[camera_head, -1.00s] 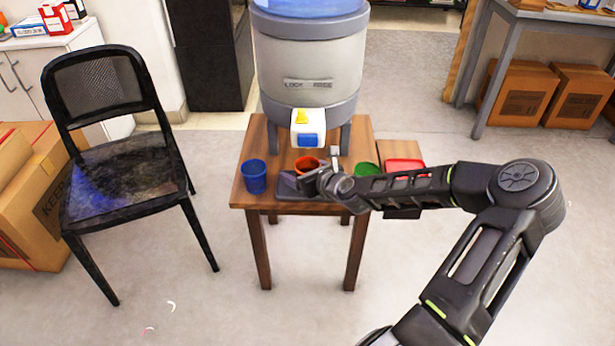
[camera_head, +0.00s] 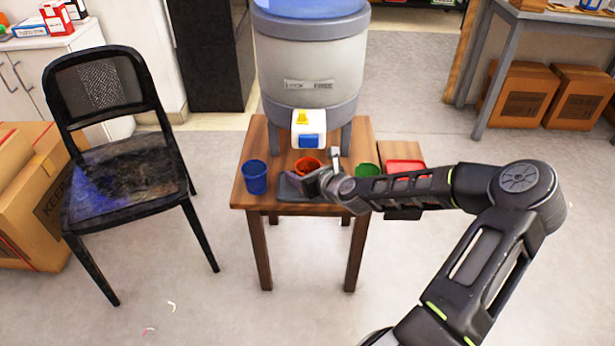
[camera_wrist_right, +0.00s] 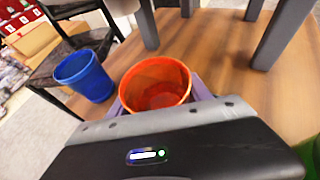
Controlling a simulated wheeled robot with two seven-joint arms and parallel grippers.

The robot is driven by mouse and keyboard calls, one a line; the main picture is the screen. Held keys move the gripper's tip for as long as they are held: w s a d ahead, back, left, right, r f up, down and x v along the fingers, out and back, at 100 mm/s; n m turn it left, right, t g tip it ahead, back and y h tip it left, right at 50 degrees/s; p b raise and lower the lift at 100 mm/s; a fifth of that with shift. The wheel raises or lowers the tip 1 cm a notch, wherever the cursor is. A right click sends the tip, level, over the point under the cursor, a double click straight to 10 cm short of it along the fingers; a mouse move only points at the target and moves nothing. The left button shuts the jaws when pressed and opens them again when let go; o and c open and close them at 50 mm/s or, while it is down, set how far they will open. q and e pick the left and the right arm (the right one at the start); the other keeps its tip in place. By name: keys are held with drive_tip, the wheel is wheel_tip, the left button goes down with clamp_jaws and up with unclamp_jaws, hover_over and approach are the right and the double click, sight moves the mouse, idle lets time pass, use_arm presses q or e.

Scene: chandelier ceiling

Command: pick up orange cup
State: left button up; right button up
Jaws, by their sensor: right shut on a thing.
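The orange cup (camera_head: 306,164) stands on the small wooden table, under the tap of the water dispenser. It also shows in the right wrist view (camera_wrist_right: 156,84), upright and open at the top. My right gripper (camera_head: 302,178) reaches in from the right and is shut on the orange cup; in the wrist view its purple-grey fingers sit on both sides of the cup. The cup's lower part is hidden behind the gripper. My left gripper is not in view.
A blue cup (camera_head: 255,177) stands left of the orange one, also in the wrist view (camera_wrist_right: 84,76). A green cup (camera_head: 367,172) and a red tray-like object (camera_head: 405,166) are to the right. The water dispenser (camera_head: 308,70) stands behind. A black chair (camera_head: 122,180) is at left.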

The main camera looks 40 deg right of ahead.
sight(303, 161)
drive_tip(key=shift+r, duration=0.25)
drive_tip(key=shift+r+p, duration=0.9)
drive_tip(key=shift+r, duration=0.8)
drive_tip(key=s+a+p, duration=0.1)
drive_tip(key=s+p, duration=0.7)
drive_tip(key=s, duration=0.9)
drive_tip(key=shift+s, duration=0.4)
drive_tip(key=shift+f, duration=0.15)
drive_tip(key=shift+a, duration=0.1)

Work instructions: In the listing above, find the line containing "Command: pick up orange cup" and the line containing "State: left button up; right button up". Output them and every line between, exactly, and nothing else.

Complete answer:
Command: pick up orange cup
State: left button up; right button up

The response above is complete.